En bon épicurien, Damien se passionne pour le vin, dimension pas si fréquente chez les chefs. Paul Salvat, époux de l’ancienne propriétaire, Marie Rougier, l’avait initié et l’emmenait volontiers dans ses périples œnologiques, notamment en Bourgogne. La carte des vins de la Tour des Vents met à l’honneur de belles cuvées signées de tous les vignobles de France. Les sept terroirs de Bergerac Duras y font l’objet d’une sélection toute particulière et tiennent le haut du pavé. L’équipe se montre soucieuse de renouveler la carte en mettant en avant de nouveaux talents. Elle organise chaque mois des soirées dégustation où Damien conçoit le menu à partir des cuvées de la gamme du vigneron. Un exercice original dont il raffole, tout comme aller faire le tour des chais alentours pour goûter les nouveaux millésimes de ses cuvées préférées.

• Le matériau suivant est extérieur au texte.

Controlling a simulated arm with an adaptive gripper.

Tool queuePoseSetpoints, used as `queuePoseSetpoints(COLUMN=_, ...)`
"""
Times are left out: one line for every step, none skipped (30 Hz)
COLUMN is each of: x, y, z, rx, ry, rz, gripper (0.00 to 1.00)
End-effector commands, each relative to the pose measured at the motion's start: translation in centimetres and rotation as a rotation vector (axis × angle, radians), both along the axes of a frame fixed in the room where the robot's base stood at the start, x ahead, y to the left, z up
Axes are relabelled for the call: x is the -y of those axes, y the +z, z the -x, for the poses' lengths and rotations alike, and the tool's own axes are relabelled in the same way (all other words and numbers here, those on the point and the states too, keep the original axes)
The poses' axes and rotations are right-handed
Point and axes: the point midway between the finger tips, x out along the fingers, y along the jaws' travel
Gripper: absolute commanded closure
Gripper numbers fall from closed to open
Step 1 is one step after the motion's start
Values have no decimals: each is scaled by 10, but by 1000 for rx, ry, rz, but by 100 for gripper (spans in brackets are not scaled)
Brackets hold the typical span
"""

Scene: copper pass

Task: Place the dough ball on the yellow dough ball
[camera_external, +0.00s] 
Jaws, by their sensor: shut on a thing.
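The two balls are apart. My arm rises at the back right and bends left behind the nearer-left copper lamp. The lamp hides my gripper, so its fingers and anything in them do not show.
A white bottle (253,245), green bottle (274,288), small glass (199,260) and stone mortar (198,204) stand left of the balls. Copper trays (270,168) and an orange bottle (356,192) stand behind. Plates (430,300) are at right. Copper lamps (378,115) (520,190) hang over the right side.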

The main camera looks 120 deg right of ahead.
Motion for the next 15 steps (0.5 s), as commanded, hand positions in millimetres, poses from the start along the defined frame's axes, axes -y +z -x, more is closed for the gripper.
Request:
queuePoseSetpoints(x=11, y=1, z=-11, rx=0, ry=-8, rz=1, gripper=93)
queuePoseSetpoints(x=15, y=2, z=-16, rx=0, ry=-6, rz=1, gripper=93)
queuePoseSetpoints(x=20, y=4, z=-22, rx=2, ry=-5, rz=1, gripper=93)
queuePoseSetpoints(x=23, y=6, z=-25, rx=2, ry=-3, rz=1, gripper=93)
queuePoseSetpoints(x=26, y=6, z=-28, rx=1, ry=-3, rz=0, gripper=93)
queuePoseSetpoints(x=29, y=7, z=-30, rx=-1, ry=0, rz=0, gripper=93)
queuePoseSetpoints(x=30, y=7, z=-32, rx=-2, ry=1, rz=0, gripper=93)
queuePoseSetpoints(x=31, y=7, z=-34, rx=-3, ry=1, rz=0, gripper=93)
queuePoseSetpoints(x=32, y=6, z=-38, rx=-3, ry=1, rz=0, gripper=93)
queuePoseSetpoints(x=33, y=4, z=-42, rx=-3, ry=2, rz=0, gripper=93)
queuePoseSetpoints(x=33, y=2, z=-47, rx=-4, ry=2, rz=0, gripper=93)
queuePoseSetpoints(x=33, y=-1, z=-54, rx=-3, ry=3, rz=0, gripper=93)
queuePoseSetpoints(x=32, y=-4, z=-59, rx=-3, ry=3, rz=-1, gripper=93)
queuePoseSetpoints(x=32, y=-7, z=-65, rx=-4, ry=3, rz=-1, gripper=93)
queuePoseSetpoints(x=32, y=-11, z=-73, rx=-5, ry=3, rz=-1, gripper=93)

Il apprécie spécialement les blancs secs d’élevage à la bourguignonne. Arcane, le joli Bergerac sec de Romain Claveille du Château Haut Bernasse, Moulin des Dames de Margaux de Conti au Château Tour des Gendres et le fameux Monbazillac de Bruno Bilancini au Château Tirecul la Gravière sont quelques exemples…
Aujourd’hui, Damien s’implique également dans les nouveaux projets du « navire » Tour des Vents, dirigé par Valérie Bramery au sein du groupe BMG, créé par Bernard Giraudel avec son associé Jean-Pierre Fourloubeix. Le site permettra dès la saison 2023 aux touristes de prolonger la halte gastronomique et contempler le soleil levant sur les vignes de Monbazillac. Ceci grâce à un hébergement « lodge » dans des cabanes en bois et une maison divisée en suites, perchées de part et d’autre du coteau. La Tour des Vents et sont chef ont décidément le vent en poupe !
1 Bernard Giraudel, propriétaire emblématique du Vieux Logis à Trémolat, (tablée étoilée Relais & Châteaux), avait racheté la Tour des Vents à son amie Marie Rougier en 2015 et créé le Bistro.
2 Orchestre automatique, restauré en 2015, où chaque instrument joue de son propre chef, sans musicien.